Furthermore, smaller ratio of the height H of the vane 2 in the direction of the axis to the diameter Da of the vane inscribing circle may cause, not only the decrease of the load stability and efficiency but also the increase of leakage of electrons from the interaction space. Therefore, the ratio (H/Da) is preferably in the following range. $0.8 ≦ H / Da ≦ 0.95$
If the ratio of the diameter of the end hat to the inner diameter of the pole piece is too small, dark current increases.

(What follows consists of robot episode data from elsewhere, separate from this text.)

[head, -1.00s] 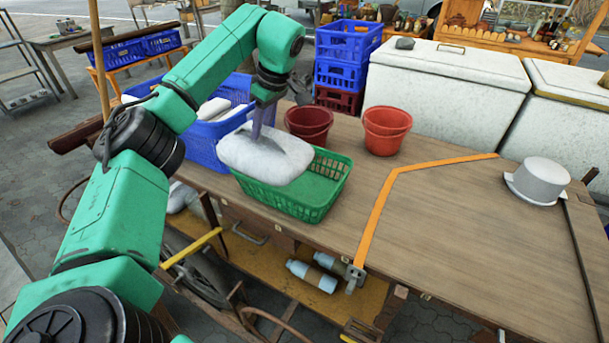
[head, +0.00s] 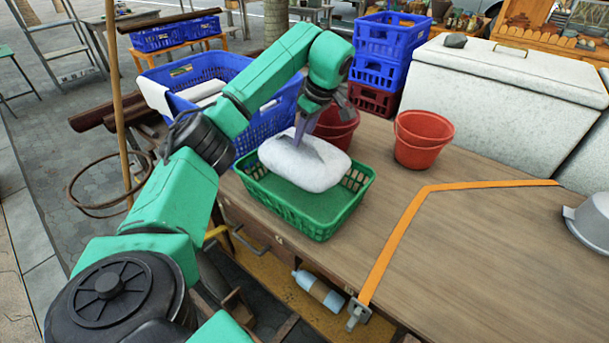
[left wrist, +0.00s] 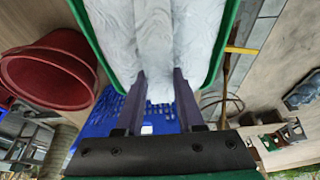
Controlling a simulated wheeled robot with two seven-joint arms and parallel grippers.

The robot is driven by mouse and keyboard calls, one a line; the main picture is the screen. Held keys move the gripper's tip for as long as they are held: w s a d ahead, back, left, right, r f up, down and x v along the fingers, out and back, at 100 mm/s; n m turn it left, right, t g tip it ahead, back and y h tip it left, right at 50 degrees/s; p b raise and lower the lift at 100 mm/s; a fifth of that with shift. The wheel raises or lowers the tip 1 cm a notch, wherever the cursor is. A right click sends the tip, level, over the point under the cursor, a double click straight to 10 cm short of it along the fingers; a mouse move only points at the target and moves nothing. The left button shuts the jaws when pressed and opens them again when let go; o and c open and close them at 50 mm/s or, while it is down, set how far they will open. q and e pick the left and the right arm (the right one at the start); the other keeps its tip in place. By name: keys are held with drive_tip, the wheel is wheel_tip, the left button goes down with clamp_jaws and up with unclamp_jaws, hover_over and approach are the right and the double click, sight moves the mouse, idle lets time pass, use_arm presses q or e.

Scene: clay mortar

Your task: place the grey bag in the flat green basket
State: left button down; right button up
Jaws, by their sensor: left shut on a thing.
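The pale grey bag (head: 305,165) is over the back part of the flat green basket (head: 300,215) on the wooden table. My left gripper (head: 302,140) is shut on the top of the bag from above. In the left wrist view the bag (left wrist: 155,40) fills the space between and beyond the fingers (left wrist: 160,85), with green basket rim (left wrist: 224,40) on either side. The bag hides the basket's back rim. I cannot tell whether its underside touches the basket floor. My right gripper is not in view.
A dark red bucket (head: 338,128) stands close behind the bag, and a red bucket (head: 422,138) stands to the right. A large blue crate (head: 265,122) is behind left. Orange tape (head: 395,240) crosses the table; the tabletop right of it is mostly clear.

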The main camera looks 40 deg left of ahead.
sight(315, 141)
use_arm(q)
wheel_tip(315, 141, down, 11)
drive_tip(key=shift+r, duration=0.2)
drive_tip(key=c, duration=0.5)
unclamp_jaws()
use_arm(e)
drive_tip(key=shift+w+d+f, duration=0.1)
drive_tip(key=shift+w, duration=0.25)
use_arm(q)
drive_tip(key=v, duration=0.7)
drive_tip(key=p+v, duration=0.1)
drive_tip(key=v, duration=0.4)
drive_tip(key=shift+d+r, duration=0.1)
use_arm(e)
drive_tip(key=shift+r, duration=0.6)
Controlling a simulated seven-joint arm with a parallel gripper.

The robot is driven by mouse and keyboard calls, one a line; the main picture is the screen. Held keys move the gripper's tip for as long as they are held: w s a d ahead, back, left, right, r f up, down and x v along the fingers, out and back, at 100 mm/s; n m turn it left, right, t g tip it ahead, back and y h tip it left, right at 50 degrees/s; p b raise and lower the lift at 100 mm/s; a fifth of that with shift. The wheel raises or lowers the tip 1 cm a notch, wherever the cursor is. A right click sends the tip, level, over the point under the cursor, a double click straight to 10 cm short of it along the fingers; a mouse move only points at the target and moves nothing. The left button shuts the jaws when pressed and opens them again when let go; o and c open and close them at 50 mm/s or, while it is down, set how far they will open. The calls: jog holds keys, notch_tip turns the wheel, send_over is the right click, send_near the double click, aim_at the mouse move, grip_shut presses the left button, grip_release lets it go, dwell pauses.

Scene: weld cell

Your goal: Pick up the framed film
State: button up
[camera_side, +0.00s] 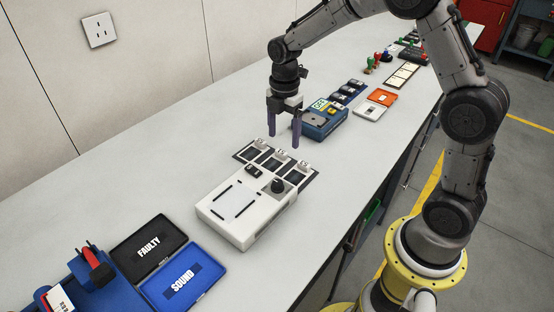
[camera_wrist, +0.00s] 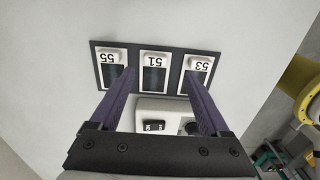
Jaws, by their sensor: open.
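Three framed films lie in a row on a dark strip (camera_wrist: 172,66); each has a white numbered tab and a dark window. In the wrist view they are film 55 (camera_wrist: 112,70) at the left, film 51 (camera_wrist: 153,77) in the middle and film 53 (camera_wrist: 197,66) at the right. The row also shows in the side view, with its middle film (camera_side: 268,160) below my gripper (camera_side: 283,141). My gripper is open and empty, above the row. Its purple fingers point down, and in the wrist view their tips appear either side of film 51.
A white viewer box (camera_side: 232,212) with a dark knob stands right beside the films. Beyond it are a black FAULTY tray (camera_side: 150,262) and a blue SOUND tray (camera_side: 205,268). A blue instrument (camera_side: 320,122) stands behind my gripper. The bench left of the films is clear.

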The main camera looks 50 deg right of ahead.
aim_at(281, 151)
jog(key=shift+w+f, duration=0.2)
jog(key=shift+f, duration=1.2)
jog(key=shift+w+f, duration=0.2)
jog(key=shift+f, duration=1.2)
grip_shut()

Therefore, the ratio is preferably in the following range. $0.6 ≦ DEH 1 / DPP 1 ≦ 0.8$
$0.6 ≦ DEH 1 / DPP 2 ≦ 0.8$
$0.6 ≦ DEH 2 / DPP 1 ≦ 0.8$
$0.6 ≦ DEH 2 / DPP 2 ≦ 0.8$
The explanation described above is merely an example, so that the present invention is not restricted to the embodiment mentioned above but various embodiments can be carried out.

Claims

A magnetron for microwave oven comprising:
an anode cylinder (1) extending cylindrically along a central axis;

a plurality of vanes (2) extending from an inner surface of the anode cylinder to the central axis and free ends (31) thereof forming a vane inscribing circle;

a spiral cathode (5) extending spirally along at the central axis;

a pair of end hats (6, 7) fixed to both ends of the cathode; and

a pair of funnel-shaped pole pieces (8, 9) located so as to pinch the cathode upon expanding from a through-hole face to face with each end hat to an end of the anode cylinder, wherein H/Da≦0.95, DEH1/DPP1≦0.8, DEH1/DPP2≦0.8,

characterized in that H<8.5, DEH2/DPP1≦0.8, DEH2/DPP2≦0.8, 0.92≦Da/DPP1≦0.95 and 0.92≦Da/DPP2≦0.95,

where H (mm) is the height of the vane (2); Da (mm) is the diameter of the vane inscribing circle; DEH1 (mm) and DEH2 (mm) are outer diameters of the pair of end hats (6, 7) respectively; and DPP1 (mm) and DPP2 (mm) are inner diameters of the through-holes of the pair of pole pieces (8, 9).
The magnetron according to claim 1, wherein 0.8≦H/Da, 0.6≦DEH1/DPP1, 0.6≦DEH1/DPP2, 0.6≦DEH2/DPP1, and 0.6≦DEH2/DPP2.